May 30, 2023: On Monday, Japan put its ballistic missile defenses on attention and warned that it would shoot down any projectile that threatened its territory after North Korea notified it of a satellite launch between May 31 and June 11.

Nuclear-armed North Korea says it has completed its first military spy satellite, and leader Kim Jong Un has approved final preparations for the launch.

“The government recognizes that there is a possibility that the satellite may pass through our country’s territory,” Japan’s chief cabinet secretary, Hirokazu Matsuno, told a regular briefing after North Korea informed the Japanese coast guard of the planned launch.

The order by the Japanese defense ministry, the first in response to a North Korean space launch since 2016, comes after Japan in April dispatched to the East China Sea a destroyer carrying Standard Missile-3 interceptors that can hit targets in space and sent ground-based PAC-3 missiles, designed to strike warheads closer to the ground, to the Okinawan islands.

A defense ministry spokesperson said that Japan expects North Korea to fire the rocket carrying its satellite over the southwest island chain as it did in 2016.

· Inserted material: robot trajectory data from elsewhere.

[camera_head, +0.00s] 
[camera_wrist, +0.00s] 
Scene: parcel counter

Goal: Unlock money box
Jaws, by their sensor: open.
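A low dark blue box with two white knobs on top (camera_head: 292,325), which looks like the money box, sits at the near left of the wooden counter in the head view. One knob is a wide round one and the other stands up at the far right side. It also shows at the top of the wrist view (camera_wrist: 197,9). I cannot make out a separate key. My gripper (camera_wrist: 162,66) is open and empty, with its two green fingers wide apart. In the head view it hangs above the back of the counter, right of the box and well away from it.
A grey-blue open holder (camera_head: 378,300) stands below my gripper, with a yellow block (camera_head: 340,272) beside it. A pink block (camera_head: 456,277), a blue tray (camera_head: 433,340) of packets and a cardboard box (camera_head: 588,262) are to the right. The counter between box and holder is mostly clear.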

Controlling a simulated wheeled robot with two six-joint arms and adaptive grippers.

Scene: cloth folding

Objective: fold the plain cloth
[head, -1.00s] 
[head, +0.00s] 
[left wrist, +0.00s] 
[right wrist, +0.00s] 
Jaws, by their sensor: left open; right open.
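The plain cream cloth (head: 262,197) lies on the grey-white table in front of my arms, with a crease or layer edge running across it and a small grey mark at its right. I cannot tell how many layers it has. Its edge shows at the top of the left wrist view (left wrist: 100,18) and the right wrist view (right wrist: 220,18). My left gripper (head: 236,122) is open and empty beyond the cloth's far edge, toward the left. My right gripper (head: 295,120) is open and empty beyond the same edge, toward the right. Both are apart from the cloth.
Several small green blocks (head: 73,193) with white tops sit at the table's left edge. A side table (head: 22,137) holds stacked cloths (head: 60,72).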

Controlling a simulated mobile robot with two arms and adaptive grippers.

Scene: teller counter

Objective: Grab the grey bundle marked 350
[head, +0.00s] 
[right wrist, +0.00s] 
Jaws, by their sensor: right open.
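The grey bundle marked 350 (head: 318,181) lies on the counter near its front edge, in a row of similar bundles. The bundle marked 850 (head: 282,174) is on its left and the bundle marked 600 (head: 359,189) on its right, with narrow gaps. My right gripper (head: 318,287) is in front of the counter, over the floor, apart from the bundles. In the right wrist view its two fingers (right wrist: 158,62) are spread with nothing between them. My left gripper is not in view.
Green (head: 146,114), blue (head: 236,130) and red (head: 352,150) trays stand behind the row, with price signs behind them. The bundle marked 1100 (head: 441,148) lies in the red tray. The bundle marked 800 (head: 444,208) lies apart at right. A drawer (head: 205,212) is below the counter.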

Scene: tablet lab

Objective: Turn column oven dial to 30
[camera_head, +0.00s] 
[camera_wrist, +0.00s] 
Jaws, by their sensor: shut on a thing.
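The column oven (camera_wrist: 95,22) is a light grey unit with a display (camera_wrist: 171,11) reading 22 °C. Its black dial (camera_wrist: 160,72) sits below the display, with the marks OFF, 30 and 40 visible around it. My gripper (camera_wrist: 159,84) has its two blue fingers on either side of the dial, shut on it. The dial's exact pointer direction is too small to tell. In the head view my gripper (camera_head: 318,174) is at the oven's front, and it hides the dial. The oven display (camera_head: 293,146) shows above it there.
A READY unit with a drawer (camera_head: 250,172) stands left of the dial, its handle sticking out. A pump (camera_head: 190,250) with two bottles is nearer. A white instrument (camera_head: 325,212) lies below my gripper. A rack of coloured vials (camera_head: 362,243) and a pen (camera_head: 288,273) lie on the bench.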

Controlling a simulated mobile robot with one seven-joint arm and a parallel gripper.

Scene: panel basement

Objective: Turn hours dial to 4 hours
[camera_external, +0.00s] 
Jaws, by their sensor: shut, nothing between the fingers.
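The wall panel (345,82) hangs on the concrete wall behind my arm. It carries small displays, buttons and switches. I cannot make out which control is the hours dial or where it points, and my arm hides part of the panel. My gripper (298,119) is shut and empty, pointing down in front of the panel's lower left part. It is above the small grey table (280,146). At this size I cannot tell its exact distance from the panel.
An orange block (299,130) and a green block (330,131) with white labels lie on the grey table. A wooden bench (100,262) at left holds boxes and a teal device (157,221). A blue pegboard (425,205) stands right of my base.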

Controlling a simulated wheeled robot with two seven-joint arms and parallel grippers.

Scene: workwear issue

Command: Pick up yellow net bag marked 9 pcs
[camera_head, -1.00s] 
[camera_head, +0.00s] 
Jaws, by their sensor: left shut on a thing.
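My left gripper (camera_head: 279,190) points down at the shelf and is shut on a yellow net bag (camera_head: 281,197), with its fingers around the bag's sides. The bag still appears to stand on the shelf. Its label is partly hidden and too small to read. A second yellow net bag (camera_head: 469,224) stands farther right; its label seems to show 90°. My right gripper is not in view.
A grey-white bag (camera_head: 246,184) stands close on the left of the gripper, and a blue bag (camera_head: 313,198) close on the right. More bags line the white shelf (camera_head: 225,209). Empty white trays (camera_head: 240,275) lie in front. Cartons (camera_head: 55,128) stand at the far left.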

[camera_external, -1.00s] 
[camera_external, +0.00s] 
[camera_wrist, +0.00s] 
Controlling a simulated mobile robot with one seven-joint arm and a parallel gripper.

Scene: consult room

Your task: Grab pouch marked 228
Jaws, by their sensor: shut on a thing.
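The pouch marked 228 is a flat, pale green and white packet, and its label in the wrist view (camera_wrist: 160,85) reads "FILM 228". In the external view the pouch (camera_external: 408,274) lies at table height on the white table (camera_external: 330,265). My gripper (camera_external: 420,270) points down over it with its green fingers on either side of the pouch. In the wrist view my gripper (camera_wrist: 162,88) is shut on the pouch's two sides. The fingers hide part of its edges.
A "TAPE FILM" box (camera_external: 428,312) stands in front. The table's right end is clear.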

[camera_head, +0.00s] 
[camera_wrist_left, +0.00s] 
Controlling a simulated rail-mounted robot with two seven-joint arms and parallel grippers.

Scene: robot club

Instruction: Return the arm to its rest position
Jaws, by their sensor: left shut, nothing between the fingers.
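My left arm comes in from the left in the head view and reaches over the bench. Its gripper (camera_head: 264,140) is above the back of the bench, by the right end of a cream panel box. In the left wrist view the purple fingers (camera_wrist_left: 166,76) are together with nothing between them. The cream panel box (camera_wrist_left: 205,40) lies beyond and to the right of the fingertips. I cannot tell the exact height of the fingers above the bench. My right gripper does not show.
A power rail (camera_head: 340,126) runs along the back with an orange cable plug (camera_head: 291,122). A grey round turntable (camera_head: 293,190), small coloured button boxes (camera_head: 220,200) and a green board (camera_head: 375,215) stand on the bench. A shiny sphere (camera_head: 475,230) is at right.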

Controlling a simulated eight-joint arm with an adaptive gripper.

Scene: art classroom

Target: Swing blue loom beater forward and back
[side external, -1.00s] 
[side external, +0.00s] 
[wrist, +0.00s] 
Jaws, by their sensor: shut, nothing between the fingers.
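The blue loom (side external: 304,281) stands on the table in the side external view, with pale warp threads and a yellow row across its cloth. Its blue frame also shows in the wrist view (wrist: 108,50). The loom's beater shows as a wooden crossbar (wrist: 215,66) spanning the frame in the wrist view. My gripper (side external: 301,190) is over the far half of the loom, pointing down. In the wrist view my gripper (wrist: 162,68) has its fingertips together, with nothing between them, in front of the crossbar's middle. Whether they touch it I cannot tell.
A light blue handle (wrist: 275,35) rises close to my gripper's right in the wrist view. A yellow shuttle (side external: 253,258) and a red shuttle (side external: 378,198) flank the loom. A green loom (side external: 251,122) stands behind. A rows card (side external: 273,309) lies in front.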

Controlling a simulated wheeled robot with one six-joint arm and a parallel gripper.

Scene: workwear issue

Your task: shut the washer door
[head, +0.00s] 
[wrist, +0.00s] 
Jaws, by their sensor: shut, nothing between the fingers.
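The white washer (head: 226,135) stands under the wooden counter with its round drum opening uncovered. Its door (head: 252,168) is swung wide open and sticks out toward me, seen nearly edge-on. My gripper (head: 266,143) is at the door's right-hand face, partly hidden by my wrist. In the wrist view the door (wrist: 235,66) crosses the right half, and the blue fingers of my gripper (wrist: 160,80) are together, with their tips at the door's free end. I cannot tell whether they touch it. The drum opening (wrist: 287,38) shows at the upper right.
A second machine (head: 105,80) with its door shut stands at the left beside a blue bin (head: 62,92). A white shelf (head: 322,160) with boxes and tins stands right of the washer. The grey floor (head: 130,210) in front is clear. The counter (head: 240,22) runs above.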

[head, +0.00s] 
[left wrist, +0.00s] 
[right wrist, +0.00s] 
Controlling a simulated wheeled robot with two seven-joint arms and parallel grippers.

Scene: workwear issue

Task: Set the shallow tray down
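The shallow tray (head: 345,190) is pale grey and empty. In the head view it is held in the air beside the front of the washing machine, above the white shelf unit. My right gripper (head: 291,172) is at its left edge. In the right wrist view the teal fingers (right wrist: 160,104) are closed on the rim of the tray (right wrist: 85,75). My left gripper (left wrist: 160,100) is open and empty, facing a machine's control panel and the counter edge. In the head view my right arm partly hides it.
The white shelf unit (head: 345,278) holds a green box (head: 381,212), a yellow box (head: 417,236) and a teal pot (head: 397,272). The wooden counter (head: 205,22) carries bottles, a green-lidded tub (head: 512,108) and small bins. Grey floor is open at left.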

North Korean state media has criticized plans by its rivals, South Korea, the United States, and Japan, to share real-time data on its missile launches, describing the three as discussing “sinister measures” for tightening military cooperation.

Analysts say the satellite is part of a surveillance technology program that includes drones to improve its ability to strike targets during the war.

Kim in May inspected a military satellite facility, the North’s KCNA state news agency reported.

North Korea recently conducted a series of missile launches and weapons tests, including a new, solid-fuel intercontinental ballistic missile.

Japanese Prime Minister Fumio Kishida told reporters that any North Korean missile launch would severely violate U.N. Security Council resolutions condemning its nuclear and missile activity.

“We strongly urge North Korea to refrain from launching,” his office posted on Twitter, adding it would cooperate with its U.S. ally, South Korea and other countries, and would do all it could to collect and analyze information from any launch.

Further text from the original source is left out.